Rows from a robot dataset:
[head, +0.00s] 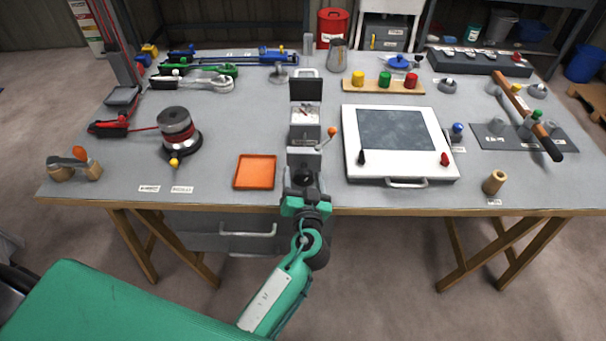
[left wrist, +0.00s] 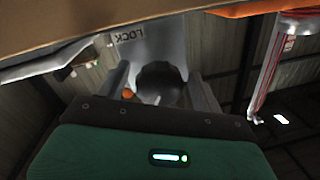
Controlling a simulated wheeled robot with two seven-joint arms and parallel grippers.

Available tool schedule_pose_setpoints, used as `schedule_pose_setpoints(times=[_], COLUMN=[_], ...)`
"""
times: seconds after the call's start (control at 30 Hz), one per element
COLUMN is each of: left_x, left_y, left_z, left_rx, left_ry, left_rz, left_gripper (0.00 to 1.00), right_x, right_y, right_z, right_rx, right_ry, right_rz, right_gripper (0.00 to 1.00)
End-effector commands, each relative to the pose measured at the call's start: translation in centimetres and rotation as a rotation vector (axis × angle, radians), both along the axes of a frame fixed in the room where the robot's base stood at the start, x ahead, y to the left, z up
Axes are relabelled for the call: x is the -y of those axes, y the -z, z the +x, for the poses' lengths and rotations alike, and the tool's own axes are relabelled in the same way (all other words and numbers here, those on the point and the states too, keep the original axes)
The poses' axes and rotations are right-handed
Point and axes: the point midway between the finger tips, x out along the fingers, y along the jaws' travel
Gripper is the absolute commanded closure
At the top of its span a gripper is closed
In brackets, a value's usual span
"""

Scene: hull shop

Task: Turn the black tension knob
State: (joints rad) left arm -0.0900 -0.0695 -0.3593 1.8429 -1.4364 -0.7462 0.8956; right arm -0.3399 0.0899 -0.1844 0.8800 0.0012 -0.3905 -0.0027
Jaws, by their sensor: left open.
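The black tension knob (head: 304,179) is on the front of a grey device (head: 304,159) near the table's front edge. In the left wrist view the knob (left wrist: 160,82) is a dark round shape below the inverted "LOCK" lettering. My left gripper (head: 301,188) is at the device's front. In the left wrist view its grey fingers stand apart, one on each side of the knob; I cannot tell whether they touch it. The gripper partly hides the knob in the head view. My right gripper does not show.
An orange tray (head: 255,172) lies left of the device. An orange-tipped lever (head: 332,131) sticks out on its right, beside a white-framed panel (head: 352,140). A grey and red round stack (head: 176,125) stands farther left. The table's wooden front edge (head: 400,210) is close below.

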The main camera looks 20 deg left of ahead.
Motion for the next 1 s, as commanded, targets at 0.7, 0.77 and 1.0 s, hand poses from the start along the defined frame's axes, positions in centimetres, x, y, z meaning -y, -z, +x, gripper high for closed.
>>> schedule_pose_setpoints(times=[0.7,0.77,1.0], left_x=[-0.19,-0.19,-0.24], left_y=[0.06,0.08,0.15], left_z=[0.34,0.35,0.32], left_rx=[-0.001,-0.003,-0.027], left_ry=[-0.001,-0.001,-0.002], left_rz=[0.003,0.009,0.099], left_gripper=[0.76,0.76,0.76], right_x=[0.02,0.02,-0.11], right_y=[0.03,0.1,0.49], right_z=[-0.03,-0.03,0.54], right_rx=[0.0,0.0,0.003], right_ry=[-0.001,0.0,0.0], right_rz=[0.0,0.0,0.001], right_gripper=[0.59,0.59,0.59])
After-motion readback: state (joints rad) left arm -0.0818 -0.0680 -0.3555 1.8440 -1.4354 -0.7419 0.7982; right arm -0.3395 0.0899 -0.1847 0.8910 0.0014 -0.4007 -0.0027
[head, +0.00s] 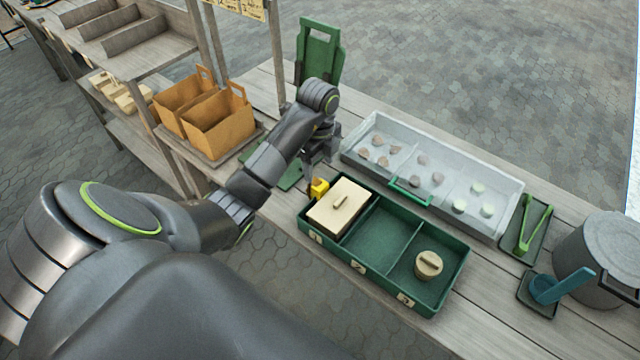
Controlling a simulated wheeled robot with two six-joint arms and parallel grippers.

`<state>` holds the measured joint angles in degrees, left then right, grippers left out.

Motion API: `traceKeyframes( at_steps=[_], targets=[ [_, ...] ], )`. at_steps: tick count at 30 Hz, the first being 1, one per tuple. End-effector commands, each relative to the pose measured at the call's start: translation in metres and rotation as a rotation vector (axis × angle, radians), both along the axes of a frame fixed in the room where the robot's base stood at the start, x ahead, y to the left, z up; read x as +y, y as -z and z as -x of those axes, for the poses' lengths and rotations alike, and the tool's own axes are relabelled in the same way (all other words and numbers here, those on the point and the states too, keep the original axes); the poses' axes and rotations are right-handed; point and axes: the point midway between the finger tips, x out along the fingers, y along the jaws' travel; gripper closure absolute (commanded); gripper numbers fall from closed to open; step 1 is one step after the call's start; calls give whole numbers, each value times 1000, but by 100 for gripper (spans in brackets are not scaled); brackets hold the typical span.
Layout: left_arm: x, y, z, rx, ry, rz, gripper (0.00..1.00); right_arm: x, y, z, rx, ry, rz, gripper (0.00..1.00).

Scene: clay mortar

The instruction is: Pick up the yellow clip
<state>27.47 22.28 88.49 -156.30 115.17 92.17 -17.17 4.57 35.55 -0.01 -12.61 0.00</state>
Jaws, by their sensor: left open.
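The small yellow clip (319,188) is at the far left corner of the green three-compartment box (383,236), beside the cream lid (341,205) over compartment 1. My left gripper (318,172) points down right above the clip, with its jaws open. The fingers are small and dark, so I cannot tell whether they touch the clip. My right gripper is not in view.
A round wooden lid (428,264) sits in compartment 3. Cardboard carriers (219,125) stand left; a grey pot (603,255) stands right.

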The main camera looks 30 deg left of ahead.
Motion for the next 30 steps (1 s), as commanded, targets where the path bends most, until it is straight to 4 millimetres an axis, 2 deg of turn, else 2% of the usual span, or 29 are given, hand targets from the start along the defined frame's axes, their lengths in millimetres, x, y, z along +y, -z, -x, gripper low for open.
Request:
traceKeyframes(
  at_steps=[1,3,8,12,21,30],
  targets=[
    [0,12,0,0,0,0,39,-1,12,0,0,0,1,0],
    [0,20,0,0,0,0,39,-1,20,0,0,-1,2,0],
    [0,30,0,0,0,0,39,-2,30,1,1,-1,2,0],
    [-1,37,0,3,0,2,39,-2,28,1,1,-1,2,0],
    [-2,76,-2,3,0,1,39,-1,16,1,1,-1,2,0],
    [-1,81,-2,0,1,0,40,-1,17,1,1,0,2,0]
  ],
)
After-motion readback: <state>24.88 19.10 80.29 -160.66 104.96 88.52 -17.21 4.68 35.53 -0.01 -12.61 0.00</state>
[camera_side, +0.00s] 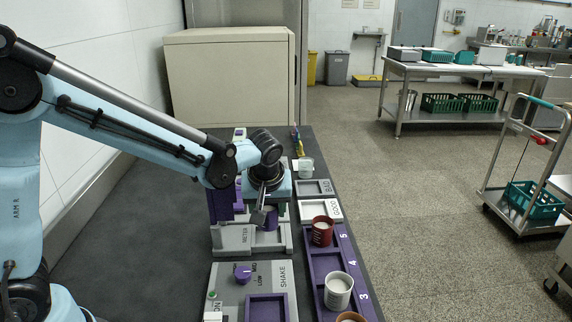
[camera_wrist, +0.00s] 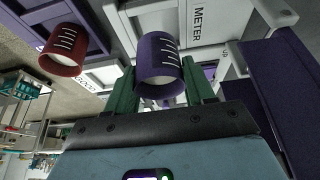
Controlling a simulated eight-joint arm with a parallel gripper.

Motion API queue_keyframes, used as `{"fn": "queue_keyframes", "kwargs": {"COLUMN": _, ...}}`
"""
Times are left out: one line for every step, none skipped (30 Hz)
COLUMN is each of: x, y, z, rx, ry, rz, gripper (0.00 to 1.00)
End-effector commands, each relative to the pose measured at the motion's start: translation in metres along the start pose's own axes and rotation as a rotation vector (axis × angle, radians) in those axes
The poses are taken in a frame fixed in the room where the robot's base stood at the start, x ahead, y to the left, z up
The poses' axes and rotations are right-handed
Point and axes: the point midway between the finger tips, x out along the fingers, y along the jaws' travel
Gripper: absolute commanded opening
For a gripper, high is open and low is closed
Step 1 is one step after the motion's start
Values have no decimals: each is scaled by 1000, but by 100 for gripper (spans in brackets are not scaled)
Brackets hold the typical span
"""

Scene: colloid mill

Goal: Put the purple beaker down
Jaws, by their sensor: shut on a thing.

[Exercise directions] Output each line exactly; omit every picture.

[Exercise response]
[head, +0.00s] 
[left wrist, +0.00s] 
Controlling a simulated wheeled robot with two seven-joint arms and parallel grippers.

Available tool schedule_pose_setpoints, used as `schedule_pose_setpoints(times=[_], COLUMN=[_], ...)`
"""
times: seconds after the call's start (control at 30 Hz), one per element
COLUMN is each of: left_x, left_y, left_z, left_rx, left_ry, left_rz, left_gripper (0.00 to 1.00), right_x, right_y, right_z, right_rx, right_ry, right_rz, right_gripper (0.00 to 1.00)
End-effector commands, each relative to the pose measured at the call's start: translation in centimetres and rotation as a rotation vector (axis × angle, radians), both along the axes of a frame fixed in the room where the robot's base stood at the start, x ahead, y to the left, z up
Axes are relabelled for the call: x is the -y of those axes, y the -z, z the +x, for the poses' lengths and rotations alike, and the tool's own axes are relabelled in the same way (all other words and numbers here, those on the point and the states too, keep the original axes)
The poses' axes and rotations are right-handed
Point and axes: the point midway between the finger tips, x out along the fingers, y along the jaws' travel
Gripper is the absolute commanded closure
At the top of its span a gripper is closed
In brackets, a value's usual span
"""

Scene: hull shop

Task: Turn the black tension knob
State: (joints rad) left arm -0.0900 -0.0695 -0.3593 1.8429 -1.4364 -0.7462 0.8956; right arm -0.3399 0.0899 -0.1844 0.8800 0.0012 -0.3905 -0.0027
Jaws, by their sensor: left open.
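The black tension knob (head: 304,179) is on the front of a grey device (head: 304,159) near the table's front edge. In the left wrist view the knob (left wrist: 160,82) is a dark round shape below the inverted "LOCK" lettering. My left gripper (head: 301,188) is at the device's front. In the left wrist view its grey fingers stand apart, one on each side of the knob; I cannot tell whether they touch it. The gripper partly hides the knob in the head view. My right gripper does not show.
An orange tray (head: 255,172) lies left of the device. An orange-tipped lever (head: 332,131) sticks out on its right, beside a white-framed panel (head: 352,140). A grey and red round stack (head: 176,125) stands farther left. The table's wooden front edge (head: 400,210) is close below.

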The main camera looks 20 deg left of ahead.
Motion for the next 1 s, as commanded, targets at 0.7, 0.77 and 1.0 s, hand poses from the start along the defined frame's axes, positions in centimetres, x, y, z meaning -y, -z, +x, gripper high for closed.
>>> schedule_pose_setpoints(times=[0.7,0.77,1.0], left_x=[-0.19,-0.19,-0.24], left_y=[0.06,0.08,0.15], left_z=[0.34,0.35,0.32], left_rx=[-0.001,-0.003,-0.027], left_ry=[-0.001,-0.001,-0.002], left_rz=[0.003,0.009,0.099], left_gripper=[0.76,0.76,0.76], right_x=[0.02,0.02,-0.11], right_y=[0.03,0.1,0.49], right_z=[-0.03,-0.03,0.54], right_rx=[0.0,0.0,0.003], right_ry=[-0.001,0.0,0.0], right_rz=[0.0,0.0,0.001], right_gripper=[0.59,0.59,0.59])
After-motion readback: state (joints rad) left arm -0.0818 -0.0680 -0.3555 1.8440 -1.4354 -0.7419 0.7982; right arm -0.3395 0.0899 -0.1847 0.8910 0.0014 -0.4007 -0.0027
[head, +0.00s] 
Controlling a simulated wheeled robot with two six-joint arms and parallel grippers.

`<state>` holds the measured joint angles in degrees, left then right, grippers left out.

Motion API: `traceKeyframes( at_steps=[_], targets=[ [_, ...] ], )`. at_steps: tick count at 30 Hz, the first being 1, one per tuple. End-effector commands, each relative to the pose measured at the call's start: translation in metres and rotation as a rotation vector (axis × angle, radians), both along the axes of a frame fixed in the room where the robot's base stood at the start, x ahead, y to the left, z up; read x as +y, y as -z and z as -x of those axes, for the poses' lengths and rotations alike, and the tool's own axes are relabelled in the same way (all other words and numbers here, those on the point and the states too, keep the original axes); the poses' axes and rotations are right-handed; point and axes: the point midway between the finger tips, x out along the fingers, y along the jaws' travel; gripper closure absolute (commanded); gripper numbers fall from closed to open; step 1 is one step after the call's start; calls give whole numbers, each value times 1000, but by 100 for gripper (spans in brackets are not scaled); brackets hold the typical span.
Layout: left_arm: x, y, z, rx, ry, rz, gripper (0.00..1.00); right_arm: x, y, z, rx, ry, rz, gripper (0.00..1.00).

Scene: clay mortar

The instruction is: Pick up the yellow clip
<state>27.47 22.28 88.49 -156.30 115.17 92.17 -17.17 4.57 35.55 -0.01 -12.61 0.00</state>
Jaws, by their sensor: left open.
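The small yellow clip (319,188) is at the far left corner of the green three-compartment box (383,236), beside the cream lid (341,205) over compartment 1. My left gripper (318,172) points down right above the clip, with its jaws open. The fingers are small and dark, so I cannot tell whether they touch the clip. My right gripper is not in view.
A round wooden lid (428,264) sits in compartment 3. Cardboard carriers (219,125) stand left; a grey pot (603,255) stands right.

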The main camera looks 30 deg left of ahead.
Motion for the next 30 steps (1 s), as commanded, targets where the path bends most, until it is straight to 4 millimetres an axis, 2 deg of turn, else 2% of the usual span, or 29 are given, hand targets from the start along the defined frame's axes, their lengths in millimetres, x, y, z along +y, -z, -x, gripper low for open.
Request:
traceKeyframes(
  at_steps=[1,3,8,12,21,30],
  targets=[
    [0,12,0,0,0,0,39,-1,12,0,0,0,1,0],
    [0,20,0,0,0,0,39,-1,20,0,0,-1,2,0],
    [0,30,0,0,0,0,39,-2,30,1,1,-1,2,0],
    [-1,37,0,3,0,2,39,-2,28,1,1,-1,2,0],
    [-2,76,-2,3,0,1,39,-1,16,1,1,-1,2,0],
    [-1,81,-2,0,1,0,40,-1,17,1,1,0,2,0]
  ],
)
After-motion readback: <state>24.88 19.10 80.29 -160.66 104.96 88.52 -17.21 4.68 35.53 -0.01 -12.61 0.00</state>
[camera_side, +0.00s] 
[camera_wrist, +0.00s] 
Controlling a simulated eight-joint arm with a parallel gripper.

Motion API queue_keyframes, used as `{"fn": "queue_keyframes", "kwargs": {"COLUMN": _, ...}}`
"""
Times are left out: one line for every step, none skipped (30 Hz)
COLUMN is each of: x, y, z, rx, ry, rz, gripper (0.00 to 1.00)
End-effector commands, each relative to the pose measured at the motion's start: translation in metres along the start pose's own axes and rotation as a rotation vector (axis × angle, radians) in those axes
The poses are taken in a frame fixed in the room where the robot's base stood at the start, x ahead, y to the left, z up
The poses' axes and rotations are right-handed
Point and axes: the point midway between the finger tips, x out along the fingers, y along the jaws' travel
Gripper: absolute commanded opening
For a gripper, high is open and low is closed
Step 1 is one step after the motion's start
Values have no decimals: each is scaled by 1000, but by 100 for gripper (spans in brackets are not scaled)
Brackets hold the typical span
"""

Scene: colloid mill

Goal: Put the purple beaker down
Jaws, by their sensor: shut on a thing.

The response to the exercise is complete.